* [EXERCISE TASK] Gather all lines in the entries below that include the word "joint".

++++

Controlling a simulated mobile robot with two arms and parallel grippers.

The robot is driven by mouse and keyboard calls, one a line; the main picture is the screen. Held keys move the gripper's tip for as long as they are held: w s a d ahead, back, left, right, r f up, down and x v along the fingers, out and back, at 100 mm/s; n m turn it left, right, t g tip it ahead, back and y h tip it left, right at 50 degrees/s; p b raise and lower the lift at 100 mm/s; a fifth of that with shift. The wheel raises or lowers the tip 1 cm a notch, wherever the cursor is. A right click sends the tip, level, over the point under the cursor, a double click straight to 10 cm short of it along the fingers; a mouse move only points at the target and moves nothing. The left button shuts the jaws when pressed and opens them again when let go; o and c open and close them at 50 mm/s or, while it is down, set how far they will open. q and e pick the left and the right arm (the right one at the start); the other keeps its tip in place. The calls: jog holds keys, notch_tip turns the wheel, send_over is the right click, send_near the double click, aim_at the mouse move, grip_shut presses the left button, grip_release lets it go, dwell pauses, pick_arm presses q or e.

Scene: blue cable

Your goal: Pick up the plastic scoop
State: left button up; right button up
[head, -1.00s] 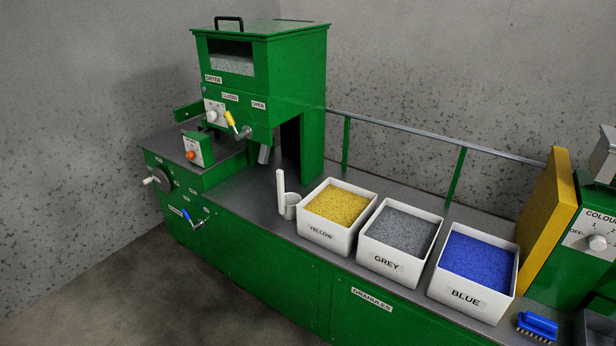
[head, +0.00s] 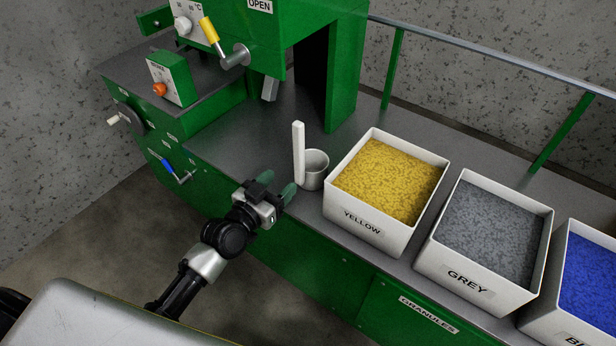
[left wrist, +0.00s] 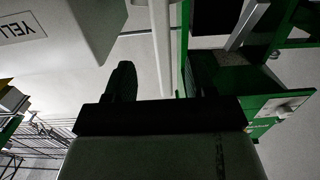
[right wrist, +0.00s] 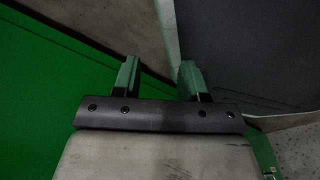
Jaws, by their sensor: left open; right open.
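The plastic scoop (head: 313,171) stands on the grey bench top, a white cup with its handle (head: 299,152) upright on the left side. My left gripper (head: 279,186) is open and empty, close in front of the scoop and low, apart from it in the head view. In the left wrist view the white scoop handle (left wrist: 160,45) shows between the two fingers of my left gripper (left wrist: 163,80), apparently beyond them. My right gripper (right wrist: 158,72) is open and empty in the right wrist view and is outside the head view.
A white bin of yellow granules (head: 372,233) stands just right of the scoop, then a grey bin (head: 465,285) and a blue bin (head: 545,315). The green dryer (head: 345,70) stands behind. Bare bench (head: 235,150) lies left of the scoop.

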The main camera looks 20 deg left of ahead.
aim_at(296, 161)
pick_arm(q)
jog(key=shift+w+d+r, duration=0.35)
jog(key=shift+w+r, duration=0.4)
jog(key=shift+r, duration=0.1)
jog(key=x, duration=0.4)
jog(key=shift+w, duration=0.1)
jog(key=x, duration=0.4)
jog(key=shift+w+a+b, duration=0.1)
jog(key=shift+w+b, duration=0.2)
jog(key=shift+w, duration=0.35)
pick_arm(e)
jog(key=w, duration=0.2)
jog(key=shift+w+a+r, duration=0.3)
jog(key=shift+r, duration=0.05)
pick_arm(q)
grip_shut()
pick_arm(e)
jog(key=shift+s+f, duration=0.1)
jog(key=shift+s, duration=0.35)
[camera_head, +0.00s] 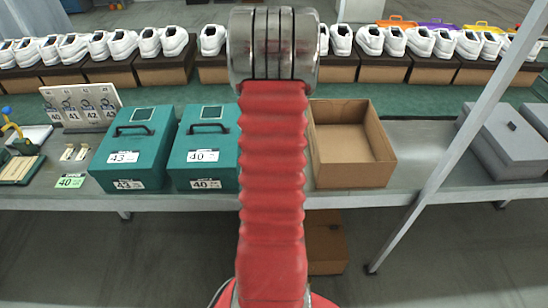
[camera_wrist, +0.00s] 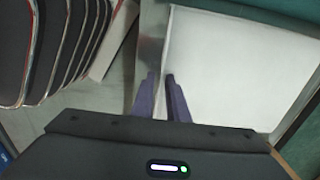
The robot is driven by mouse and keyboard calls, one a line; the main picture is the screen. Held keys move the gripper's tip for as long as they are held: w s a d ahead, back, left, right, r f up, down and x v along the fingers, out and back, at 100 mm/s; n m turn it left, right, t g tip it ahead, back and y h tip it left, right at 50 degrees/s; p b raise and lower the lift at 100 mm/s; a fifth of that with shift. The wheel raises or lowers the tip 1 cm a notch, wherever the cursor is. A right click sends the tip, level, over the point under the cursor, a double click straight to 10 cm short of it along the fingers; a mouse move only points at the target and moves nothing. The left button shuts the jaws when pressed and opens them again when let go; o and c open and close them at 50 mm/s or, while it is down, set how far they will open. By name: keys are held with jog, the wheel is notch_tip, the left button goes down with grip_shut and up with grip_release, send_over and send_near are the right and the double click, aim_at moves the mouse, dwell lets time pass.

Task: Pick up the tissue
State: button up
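A white sheet (camera_wrist: 235,65), which looks like the tissue, lies flat in a shallow grey-edged holder (camera_wrist: 152,45) in the wrist view. My gripper (camera_wrist: 161,78) has two dark fingers at the sheet's left edge. A narrow gap shows between the fingertips, with the right tip over the sheet and the left tip over the grey edge. I cannot tell how high the tips are above it. In the head view my arm covers the middle, hiding the gripper, and I see no tissue there.
Two teal boxes (camera_head: 135,148) (camera_head: 205,150) stand left of my arm, and an open empty brown box (camera_head: 350,145) stands right. Grey boxes (camera_head: 505,145) are far right. White shoes (camera_head: 170,40) line the back. Several dark curved panels (camera_wrist: 60,45) show left in the wrist view.

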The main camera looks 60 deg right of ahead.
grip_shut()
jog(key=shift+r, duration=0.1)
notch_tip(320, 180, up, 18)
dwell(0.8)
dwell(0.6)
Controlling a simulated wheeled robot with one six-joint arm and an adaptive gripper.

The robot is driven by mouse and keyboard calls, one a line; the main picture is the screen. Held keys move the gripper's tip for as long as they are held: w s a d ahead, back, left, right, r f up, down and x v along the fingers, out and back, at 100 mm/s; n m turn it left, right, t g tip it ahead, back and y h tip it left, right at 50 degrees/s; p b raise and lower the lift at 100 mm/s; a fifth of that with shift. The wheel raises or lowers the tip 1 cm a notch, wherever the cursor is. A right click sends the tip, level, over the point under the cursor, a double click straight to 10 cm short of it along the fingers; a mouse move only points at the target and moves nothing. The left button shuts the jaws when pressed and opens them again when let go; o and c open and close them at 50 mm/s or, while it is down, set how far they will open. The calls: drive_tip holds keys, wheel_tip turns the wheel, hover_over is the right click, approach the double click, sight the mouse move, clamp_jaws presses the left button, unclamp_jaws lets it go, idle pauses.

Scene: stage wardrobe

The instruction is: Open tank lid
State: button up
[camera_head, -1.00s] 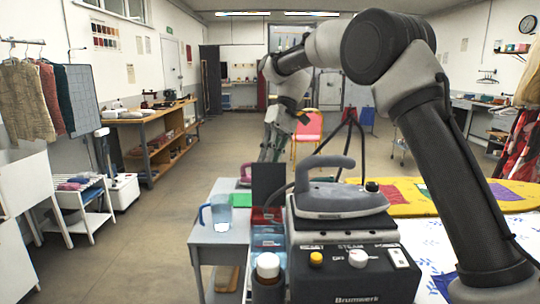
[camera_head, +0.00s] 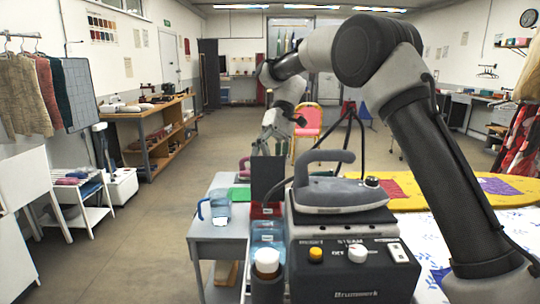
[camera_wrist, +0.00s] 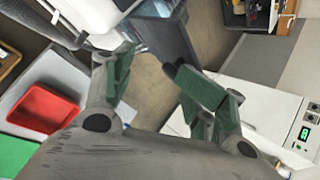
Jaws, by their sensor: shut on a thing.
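The steam station (camera_head: 346,272) stands at the front of the table with a clear bluish tank (camera_head: 267,236) on its left side. A dark flat panel, apparently the tank lid (camera_head: 267,180), stands upright above the tank's back. In the wrist view a dark panel (camera_wrist: 165,38) shows at the top, by the fingers. My gripper (camera_wrist: 148,75) has green-padded fingers, one on each side of the view, closed on something that seems to be this panel. The contact is not clear. In the head view my gripper (camera_head: 264,148) is just behind the panel's top edge.
A grey iron (camera_head: 338,193) rests on the station, with a hose behind it. A blue jug (camera_head: 215,208) stands left of the tank. A red tray (camera_wrist: 45,108) and a green one (camera_wrist: 15,155) show in the wrist view. An ironing board (camera_head: 480,190) is right.

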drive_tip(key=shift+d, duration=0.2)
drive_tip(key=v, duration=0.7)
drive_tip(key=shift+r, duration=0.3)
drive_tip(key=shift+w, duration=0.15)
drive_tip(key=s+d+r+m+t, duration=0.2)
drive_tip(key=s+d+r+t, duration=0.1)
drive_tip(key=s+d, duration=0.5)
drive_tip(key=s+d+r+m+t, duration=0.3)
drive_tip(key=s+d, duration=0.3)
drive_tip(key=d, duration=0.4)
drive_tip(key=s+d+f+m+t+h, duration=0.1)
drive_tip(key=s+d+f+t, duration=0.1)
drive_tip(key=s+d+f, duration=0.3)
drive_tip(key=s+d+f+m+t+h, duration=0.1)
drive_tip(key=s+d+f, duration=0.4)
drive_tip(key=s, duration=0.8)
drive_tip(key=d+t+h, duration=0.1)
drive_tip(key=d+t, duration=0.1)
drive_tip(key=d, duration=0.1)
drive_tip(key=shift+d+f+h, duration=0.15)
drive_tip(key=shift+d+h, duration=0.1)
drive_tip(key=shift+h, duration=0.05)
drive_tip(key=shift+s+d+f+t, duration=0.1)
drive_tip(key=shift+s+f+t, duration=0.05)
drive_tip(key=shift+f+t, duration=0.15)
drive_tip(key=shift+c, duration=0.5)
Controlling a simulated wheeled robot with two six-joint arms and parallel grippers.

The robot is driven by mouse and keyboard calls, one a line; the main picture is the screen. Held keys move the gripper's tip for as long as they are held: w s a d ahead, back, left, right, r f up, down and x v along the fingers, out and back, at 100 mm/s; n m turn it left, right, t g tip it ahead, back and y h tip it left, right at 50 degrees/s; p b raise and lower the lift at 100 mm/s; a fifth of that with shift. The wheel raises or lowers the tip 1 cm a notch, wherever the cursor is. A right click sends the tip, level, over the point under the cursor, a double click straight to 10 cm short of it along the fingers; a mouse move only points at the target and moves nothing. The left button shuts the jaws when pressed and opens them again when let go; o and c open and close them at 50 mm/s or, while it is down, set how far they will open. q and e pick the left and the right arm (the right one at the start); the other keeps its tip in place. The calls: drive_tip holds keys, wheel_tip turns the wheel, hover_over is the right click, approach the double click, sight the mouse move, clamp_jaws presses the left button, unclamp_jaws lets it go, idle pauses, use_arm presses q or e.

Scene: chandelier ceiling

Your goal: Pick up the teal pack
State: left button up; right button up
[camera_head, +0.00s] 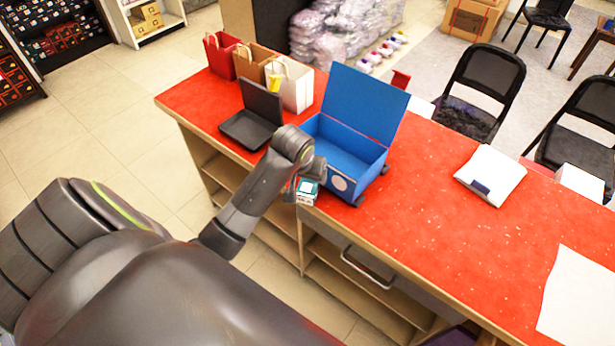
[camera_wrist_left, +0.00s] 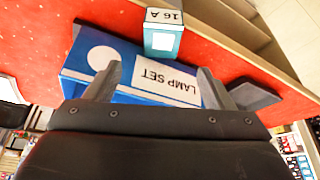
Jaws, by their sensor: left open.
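The teal pack (camera_head: 305,192) is a small box with a white and teal face. It stands at the near edge of the red counter, in front of the blue box. In the left wrist view the teal pack (camera_wrist_left: 163,40) shows a white side marked "16 A", beyond the fingertips and roughly between them. My left gripper (camera_wrist_left: 158,75) is open with nothing between its fingers. In the head view my left wrist is just above and left of the pack, and the fingers cannot be made out. My right gripper is not in view.
The open blue box (camera_head: 345,160), marked "LAMP SET" in the left wrist view, stands right behind the pack. A black open case (camera_head: 247,130) and paper bags (camera_head: 290,88) are at the left. A white folded item (camera_head: 490,172) lies right. The counter between is mostly clear.

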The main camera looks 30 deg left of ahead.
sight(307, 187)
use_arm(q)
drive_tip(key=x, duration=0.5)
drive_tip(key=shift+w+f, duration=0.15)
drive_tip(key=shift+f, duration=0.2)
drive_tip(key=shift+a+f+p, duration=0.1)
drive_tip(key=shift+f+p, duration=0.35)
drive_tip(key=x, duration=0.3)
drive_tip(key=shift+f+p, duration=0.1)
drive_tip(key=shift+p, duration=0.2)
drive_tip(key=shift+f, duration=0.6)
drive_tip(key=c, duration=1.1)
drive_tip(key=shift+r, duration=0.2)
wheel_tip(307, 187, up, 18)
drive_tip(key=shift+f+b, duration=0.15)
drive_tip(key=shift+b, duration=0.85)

++++

* [CORRECT RESULT]
Controlling a simulated wheeled robot with one six-joint arm and an adaptive gripper.
Controlling a simulated wheeled robot with two six-joint arms and parallel grippers.

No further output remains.